Tra i nomi degli intellettuali europei che attestarono l’ammirazione per Carlotta Marchionni, come Madame De Staël, Byron, Rossini, Stendhal, l’impatto maggiore nella biografia della donna va attribuito alla conoscenza con Madame De Staël, nata Necker: un filo solidale per la Marchionni, già vivo prima dell’impresa del «Conciliatore» nel 1818, che segnò l’orientamento verso il Romanticismo, risposta intenzionale alle critiche della letterata per la modestia asfittica della cultura italiana.

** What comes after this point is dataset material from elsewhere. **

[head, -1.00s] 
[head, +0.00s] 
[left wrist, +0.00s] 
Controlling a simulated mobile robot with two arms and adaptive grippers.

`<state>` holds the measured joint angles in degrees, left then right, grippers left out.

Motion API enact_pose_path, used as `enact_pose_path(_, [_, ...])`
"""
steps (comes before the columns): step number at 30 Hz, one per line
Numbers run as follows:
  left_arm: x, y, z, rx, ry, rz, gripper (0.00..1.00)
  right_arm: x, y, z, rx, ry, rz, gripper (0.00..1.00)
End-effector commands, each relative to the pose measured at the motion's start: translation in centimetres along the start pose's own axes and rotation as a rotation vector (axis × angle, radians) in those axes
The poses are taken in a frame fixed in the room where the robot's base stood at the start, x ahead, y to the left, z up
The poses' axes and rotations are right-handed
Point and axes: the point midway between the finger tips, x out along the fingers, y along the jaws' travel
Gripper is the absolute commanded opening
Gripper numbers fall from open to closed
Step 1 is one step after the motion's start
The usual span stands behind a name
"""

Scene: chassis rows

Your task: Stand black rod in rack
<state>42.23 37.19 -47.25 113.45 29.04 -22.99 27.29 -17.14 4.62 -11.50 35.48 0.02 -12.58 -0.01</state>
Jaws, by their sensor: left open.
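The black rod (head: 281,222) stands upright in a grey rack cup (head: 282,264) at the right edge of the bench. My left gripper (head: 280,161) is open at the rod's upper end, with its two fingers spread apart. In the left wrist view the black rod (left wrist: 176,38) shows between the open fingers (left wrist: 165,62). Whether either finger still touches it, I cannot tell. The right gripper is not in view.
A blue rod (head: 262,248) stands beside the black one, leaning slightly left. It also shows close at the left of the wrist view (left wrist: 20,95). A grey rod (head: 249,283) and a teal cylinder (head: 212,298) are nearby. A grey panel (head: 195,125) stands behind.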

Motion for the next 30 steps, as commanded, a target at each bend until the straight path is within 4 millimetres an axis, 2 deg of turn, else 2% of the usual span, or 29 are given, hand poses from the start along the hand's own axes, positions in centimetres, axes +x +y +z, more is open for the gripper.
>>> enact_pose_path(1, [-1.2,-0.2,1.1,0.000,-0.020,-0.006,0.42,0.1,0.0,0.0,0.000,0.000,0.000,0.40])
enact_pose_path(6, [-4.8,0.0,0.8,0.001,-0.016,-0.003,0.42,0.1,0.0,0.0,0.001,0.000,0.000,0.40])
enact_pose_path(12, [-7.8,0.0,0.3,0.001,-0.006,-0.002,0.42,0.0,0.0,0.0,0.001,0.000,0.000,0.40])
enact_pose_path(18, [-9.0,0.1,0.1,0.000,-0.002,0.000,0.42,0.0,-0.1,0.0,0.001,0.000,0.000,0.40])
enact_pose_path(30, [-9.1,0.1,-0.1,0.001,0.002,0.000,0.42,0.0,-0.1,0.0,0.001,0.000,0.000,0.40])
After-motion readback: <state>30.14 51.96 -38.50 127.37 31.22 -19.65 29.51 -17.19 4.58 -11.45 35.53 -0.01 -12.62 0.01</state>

L’incontro dell’attrice con la Necker De Staël datava da un tempo più antico: la signora l’ammirava e la seguiva almeno dal 1814, quando l’aveva vista nella Mirra di Alfieri. Giovanissima, ma piena di talento e di “ambizione” – la parola era del Pellico, scrivendo al fratello il 13 luglio 1823 –, aveva voluto perfezionarsi con due mesi di studio presso la celebre scuola fiorentina del Morrocchesi. Le cronache si fermano a queste tracce. Ma non è escluso che l’incontro fosse maturato proprio nella stessa Pescia, paese d’origine dei Marchionni, dove Carlotta era nata. La città era residenza dell’amico e collaboratore della Necker, Sismonde de Sismondi, altro grande punto di riferimento per gli italiani intellettuali e desiderosi di cambiamenti politici. Pescia era città natale anche del nipote di Sismondi, il giurista Francesco Forti.

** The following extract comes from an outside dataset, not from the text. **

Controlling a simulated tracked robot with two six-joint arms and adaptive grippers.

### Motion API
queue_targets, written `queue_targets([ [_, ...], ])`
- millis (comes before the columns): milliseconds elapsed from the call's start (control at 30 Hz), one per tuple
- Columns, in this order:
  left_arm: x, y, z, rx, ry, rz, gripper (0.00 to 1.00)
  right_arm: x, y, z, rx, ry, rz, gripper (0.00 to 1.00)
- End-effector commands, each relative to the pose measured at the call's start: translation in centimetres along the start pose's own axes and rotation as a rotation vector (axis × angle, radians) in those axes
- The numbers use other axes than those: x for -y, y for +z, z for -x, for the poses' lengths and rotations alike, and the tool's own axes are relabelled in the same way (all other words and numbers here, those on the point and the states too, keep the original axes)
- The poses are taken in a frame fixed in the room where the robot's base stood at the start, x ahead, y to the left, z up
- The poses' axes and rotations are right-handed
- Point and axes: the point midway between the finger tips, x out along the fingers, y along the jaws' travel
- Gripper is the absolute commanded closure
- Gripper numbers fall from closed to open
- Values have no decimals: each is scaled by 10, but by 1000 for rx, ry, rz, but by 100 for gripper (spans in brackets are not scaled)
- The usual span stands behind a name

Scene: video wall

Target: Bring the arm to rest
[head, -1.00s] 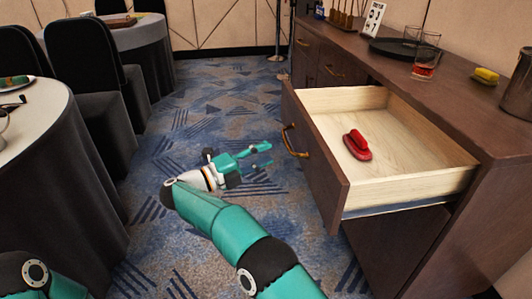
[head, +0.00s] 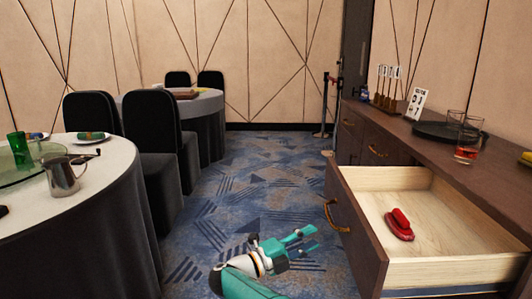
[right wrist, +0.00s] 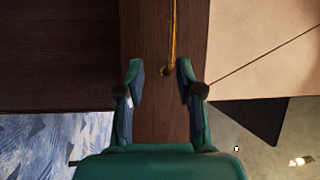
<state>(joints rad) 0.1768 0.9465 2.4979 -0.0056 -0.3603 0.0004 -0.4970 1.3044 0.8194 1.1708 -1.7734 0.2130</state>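My right gripper (head: 306,241) is teal and hangs over the carpet, left of the open drawer's front. In the right wrist view the gripper (right wrist: 160,70) has its two fingers apart with nothing between them. Beyond the fingertips is the dark wooden drawer front (right wrist: 165,110) with a brass handle (right wrist: 174,30); the fingers do not grip the handle. The pulled-out drawer (head: 440,215) has pale wood inside and holds a red stapler-like object (head: 399,225). My left gripper is not in view.
The sideboard (head: 440,150) on the right carries a dark tray (head: 440,131), glasses (head: 468,140) and a number card (head: 415,103). A round table (head: 110,165) with a metal jug (head: 63,177) stands at left. Open carpet (head: 230,190) lies between.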

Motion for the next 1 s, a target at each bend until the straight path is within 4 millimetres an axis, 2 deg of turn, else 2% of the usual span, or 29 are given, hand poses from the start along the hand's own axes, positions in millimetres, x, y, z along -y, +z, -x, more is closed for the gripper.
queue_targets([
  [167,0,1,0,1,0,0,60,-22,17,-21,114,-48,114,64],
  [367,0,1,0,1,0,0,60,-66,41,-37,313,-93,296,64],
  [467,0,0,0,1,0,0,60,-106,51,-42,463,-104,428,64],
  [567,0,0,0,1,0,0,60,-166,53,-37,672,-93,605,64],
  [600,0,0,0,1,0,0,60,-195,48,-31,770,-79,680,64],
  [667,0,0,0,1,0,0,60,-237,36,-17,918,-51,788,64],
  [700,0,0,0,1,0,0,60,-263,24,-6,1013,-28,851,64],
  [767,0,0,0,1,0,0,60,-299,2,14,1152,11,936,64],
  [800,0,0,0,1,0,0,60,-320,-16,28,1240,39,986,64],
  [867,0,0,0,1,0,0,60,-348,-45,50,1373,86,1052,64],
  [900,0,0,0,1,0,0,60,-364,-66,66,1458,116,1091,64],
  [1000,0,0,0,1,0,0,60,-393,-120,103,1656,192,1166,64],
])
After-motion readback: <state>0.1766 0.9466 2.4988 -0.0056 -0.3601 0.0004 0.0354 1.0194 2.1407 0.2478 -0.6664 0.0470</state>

“Figlia d’arte”, Carlotta, portata sulle scene piccolissima: era attore il padre Angelo e divenuta tale la madre, la senese Elisabetta Baldesi, più tardi anche proprietaria della Compagnia. Ma sembra uno stereotipo vago quanto scrive Pellico al fratello Luigi il 13 luglio 1823: «Che non sarebbe divenuta quella fanciulla se invece di vivere – come tutti i nostri comici in Italia – in una specie di ghetto ambulante, fosse stata educata da egregi maestri, da egregio pubblico, da egregia società!».
In modo incerto, le cronache parlano anche di altri interessi nel nucleo dei Marchionni: il commercio, la presenza di uno zio nobile veronese coniugato con Anna Baldesi, sorella della madre, da cui era nata a Livorno nel 1793 Carolina Internari, divenuta poi essa pure celebre attrice, l’attività scenica e letteraria del fratello Luigi, maggiore di cinque anni rispetto a Carlotta, traduttore di Fréderic e Tennington, la frequentazione di Pietro Giordani. Di tale letterato si conoscono le epigrafi per una sorella, Giuseppina, morta a Livorno nel 1816 e per la madre, morta a Torino nel 1835.
Carlotta si era formata per tre anni presso le Orsoline di Verona, già apprezzata per il talento scenico. Quattordicenne era tornata al palcoscenico, primattrice nella Compagnia Pani, passando poi nella Compagnia della madre dopo il 1814: non si sa la data di morte del padre.
Nella attività presso la Compagnia Reale Sarda, Carlotta ebbe accanto la cugina Teresa Bartolozzi, ma detta “Marchionni”, che si prese cura di lei da allora e fino alla morte, il 1° febbraio 1861, essendole sopravvissuta per altri diciotto anni.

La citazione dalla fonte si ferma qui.